ゴールが既に明確にある人でも、「今日」「いま」「直近の」違和感や気がかり程度でも解消することで、ゴールをより近くに感じられます。実践してみましょう。
「ゴール設定」でなく便宜上「課題設定」と呼んで例を挙げながらの解説ですが、これ以降はご自身のことに当てはめて、すすめてください。
《打開したい課題(1-1)の設定 (例)》
→仕事が憂鬱だ!(例)
前述したように、「ネガティブな本音のセリフ」がそのまま「1-1項目の答え」になります。たとえば…
「もういやだ」
「どうしてうまくいかないんだ」
「どうせ自分には無理」
など、心から湧いてくる本音のことです。
数時間前に自分がつぶやいた「独り言」を振り返るものいいですし、数年越しで抱えている「心の嘆き」を捉えても良いでしょう。
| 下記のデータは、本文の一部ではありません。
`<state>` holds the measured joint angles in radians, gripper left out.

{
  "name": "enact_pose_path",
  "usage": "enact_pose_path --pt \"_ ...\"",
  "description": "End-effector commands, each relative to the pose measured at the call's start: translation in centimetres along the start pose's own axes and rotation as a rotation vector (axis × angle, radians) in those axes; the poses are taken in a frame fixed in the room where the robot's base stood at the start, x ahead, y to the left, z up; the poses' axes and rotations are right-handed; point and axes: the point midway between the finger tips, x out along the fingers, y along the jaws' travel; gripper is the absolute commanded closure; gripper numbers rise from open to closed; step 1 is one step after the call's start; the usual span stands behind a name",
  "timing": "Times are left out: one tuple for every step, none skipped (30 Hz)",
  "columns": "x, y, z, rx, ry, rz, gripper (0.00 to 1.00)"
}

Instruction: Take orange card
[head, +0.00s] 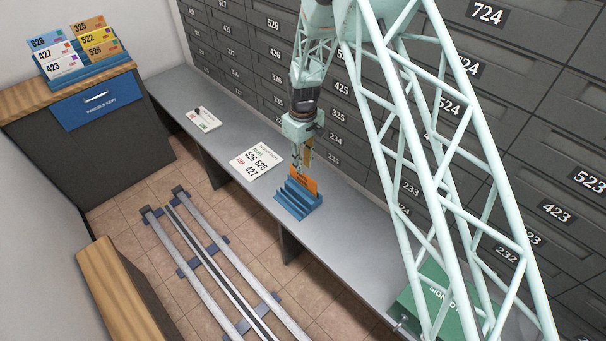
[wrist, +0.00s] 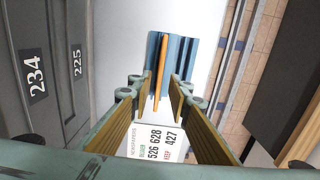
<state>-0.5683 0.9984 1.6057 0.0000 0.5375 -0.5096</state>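The orange card (head: 303,183) stands upright in a blue slotted holder (head: 297,203) on the grey bench. In the wrist view the card (wrist: 160,62) appears edge-on as a thin orange strip, with the blue holder (wrist: 180,55) around it. My gripper (head: 303,160) is directly above the holder, pointing down. In the wrist view my gripper (wrist: 156,90) is open, with its two fingers on either side of the card's line and gaps visible on both sides. Whether the fingertips reach down past the card's top edge is hard to tell.
A printed sheet (head: 257,163) lies on the bench left of the holder, and a smaller sheet (head: 203,121) lies farther left. Grey numbered mailboxes (head: 350,125) rise behind the bench. A cabinet (head: 95,125) carries a rack of coloured cards (head: 85,65). A green box (head: 440,300) is at right.

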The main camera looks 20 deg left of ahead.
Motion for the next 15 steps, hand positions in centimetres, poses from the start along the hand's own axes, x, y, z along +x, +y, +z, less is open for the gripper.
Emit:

いったん自己観察の時間を数日とって、改めて発見したい場合は、それでも良いでしょう。
前述したように、セリフをそのまま書き出してください。
「今この瞬間」の感情のこもった言葉は本質に近いので、スキルの効果を引き出してくれます。本音からズレた、表面的な言葉ではスキルの効果は弱まります。
どんなメモの仕方でも良いので、記録を残しながらすすめましょう。その言葉/セリフをそのまま1-1項目として記録します。声に出してみると、本音とずれがないか確認しやすくなるかもしれません。最後のページに手順番号と要点をまとめたワークシートがあります。
スキル1は1-14まであり、記録があれば最後にスキルの効果も確認できます。スキルにもう慣れたという場合以外は、必ずメモをとりながらすすめてください。途中で中断しても、どこからでも再開でき、メモがあればそれがスムーズです。メモをどこに保存したか忘れないようにしましょう。
スキル1は、できるだけ「数十分のまとまった時間」と、「ひとりになれる環境」の確保をおすすめはしますが、確保できる時間が短くても、“必要性を感じたときに実践”という使い方で大丈夫です。